Last year, we reported on a concerning story out of Philadelphia. A Quaker meetinghouse that was being built by non-union labor was burned down, and local police found that it was “absolutely” related to a union labor dispute.
Today, the federal Department of Justice announced it agreed. The U.S. Attorney for the Eastern District of Pennsylvania won indictments and federal agents made arrests of ten members, including several officials, of Ironworkers Union Local 401 for alleged racketeering and related offenses that include the Quaker meetinghouse arson. The Justice Department release reads:
Eight of the 10 individuals named in the indictment are charged with conspiring to use Ironworkers Local 401 as an enterprise to commit criminal acts. […] The indictment details incidents in which the defendants threatened or assaulted contractors or their employees and damaged construction equipment and job sites as part of a concerted effort to force contractors to hire and pay Local 401 workers, even when those workers performed no function. Among the criminal acts set forth in the indictment is the December 2012 arson of a Quaker Meetinghouse under construction in Philadelphia.
And despite the best efforts of the AFL-CIO and other labor unions to soften the “union thug” image, Local 401 was allegedly all too happy to live it out in reality. The release continues:
The defendants relied on a reputation for violence and sabotage, which had been built up in the community over many years, in order to force contractors to hire union members. It is alleged that the defendants created “goon” squads, composed of union members and associates, to commit assaults, arsons, and destruction of property. One such squad referred to itself as the “The Helpful Union Guys,” or THUGs.

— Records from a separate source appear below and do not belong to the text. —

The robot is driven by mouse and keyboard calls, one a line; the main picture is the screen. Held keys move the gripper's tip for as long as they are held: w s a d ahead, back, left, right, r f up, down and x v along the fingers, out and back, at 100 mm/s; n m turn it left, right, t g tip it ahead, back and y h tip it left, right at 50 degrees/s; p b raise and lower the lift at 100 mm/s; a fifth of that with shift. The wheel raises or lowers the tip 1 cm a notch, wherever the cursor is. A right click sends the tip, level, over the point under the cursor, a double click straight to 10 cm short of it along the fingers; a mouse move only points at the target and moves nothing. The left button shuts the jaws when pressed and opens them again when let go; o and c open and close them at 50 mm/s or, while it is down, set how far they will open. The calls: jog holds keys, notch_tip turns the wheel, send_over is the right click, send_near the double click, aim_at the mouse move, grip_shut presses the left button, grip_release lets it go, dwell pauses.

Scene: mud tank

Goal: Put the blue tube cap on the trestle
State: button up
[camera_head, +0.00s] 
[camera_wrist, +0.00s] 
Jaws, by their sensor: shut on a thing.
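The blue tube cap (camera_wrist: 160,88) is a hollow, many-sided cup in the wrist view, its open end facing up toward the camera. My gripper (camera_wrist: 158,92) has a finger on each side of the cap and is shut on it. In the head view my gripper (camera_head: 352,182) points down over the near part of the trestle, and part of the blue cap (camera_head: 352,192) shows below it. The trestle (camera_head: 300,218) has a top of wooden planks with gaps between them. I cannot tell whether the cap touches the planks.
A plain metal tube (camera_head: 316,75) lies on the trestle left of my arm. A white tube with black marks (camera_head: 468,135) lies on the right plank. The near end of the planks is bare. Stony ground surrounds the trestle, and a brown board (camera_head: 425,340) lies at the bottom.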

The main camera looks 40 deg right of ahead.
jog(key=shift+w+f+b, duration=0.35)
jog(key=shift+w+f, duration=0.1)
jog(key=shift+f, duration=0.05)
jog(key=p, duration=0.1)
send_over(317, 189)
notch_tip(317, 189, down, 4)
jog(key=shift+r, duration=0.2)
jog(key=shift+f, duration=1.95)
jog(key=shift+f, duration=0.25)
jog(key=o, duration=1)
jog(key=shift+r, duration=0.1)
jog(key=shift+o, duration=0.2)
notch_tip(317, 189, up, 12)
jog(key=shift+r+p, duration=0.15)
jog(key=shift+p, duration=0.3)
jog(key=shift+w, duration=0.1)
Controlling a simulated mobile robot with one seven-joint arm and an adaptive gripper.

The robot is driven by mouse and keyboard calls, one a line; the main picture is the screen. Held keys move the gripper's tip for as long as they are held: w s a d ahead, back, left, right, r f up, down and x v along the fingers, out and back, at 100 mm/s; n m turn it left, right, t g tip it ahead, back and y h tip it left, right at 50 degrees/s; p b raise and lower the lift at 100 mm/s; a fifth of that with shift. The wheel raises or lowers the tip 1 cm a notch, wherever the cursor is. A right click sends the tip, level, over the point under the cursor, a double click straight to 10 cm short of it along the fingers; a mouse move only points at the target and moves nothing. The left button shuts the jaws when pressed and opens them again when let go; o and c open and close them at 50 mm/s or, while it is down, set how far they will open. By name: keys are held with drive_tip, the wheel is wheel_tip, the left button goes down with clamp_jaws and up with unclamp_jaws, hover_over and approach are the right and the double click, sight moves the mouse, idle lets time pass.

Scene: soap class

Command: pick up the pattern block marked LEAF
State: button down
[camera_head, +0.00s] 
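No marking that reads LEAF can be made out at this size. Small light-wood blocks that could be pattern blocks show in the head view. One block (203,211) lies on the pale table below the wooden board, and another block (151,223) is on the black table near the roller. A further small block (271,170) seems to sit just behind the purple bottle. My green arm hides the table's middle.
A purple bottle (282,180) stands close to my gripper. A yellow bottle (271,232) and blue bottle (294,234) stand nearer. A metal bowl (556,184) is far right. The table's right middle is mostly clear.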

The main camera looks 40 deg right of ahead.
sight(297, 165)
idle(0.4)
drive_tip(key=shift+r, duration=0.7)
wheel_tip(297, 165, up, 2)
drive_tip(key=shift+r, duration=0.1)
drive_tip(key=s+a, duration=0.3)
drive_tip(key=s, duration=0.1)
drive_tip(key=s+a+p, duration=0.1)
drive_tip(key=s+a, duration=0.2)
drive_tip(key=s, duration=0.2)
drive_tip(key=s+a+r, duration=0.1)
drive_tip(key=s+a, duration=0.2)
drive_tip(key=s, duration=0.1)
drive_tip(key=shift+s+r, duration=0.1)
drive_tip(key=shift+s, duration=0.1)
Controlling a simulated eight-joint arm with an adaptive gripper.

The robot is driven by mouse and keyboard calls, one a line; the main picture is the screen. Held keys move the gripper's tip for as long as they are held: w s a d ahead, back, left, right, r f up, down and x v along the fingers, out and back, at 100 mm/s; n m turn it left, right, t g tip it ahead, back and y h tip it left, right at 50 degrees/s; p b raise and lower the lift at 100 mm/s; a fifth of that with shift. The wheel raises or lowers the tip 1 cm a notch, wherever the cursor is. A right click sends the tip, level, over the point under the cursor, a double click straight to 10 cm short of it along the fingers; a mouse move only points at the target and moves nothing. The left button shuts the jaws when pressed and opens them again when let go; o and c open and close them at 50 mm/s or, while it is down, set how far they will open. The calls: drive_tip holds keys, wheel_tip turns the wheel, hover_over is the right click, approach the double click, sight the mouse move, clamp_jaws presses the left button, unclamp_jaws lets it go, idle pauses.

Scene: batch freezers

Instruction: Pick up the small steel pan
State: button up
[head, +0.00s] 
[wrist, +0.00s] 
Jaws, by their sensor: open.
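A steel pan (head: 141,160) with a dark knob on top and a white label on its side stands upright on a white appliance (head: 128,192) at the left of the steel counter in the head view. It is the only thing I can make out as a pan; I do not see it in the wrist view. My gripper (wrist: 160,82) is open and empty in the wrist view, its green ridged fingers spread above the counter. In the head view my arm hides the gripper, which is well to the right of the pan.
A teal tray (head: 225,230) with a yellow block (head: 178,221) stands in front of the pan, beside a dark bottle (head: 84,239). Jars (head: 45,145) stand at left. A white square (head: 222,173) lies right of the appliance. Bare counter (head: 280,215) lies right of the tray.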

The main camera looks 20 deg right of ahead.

You read that right. One Local 401 “goon squad” allegedly called itself the THUGs.
Ironworkers 401 may have crossed the line from “reputation” to actual violence, but other union leaders actively wax nostalgic about the reputation. We recently noted American Federation of Teachers Local 1 (a.k.a. Chicago Teachers Union) President Karen Lewis recalled fondly days when unions were more militant: “The labor leaders of that time, though, were ready to kill. They were. They were just–off with their heads. They were seriously talking about that.”
If convicted, the THUGs of Ironworkers 401 and their alleged accomplices face sentences of up to 130 years. With unions still facing charges for violence, is it any surprise that over 90 percent of American voters believe that violent union threats must be criminalized at the federal level? The Employee Rights Act would do just that.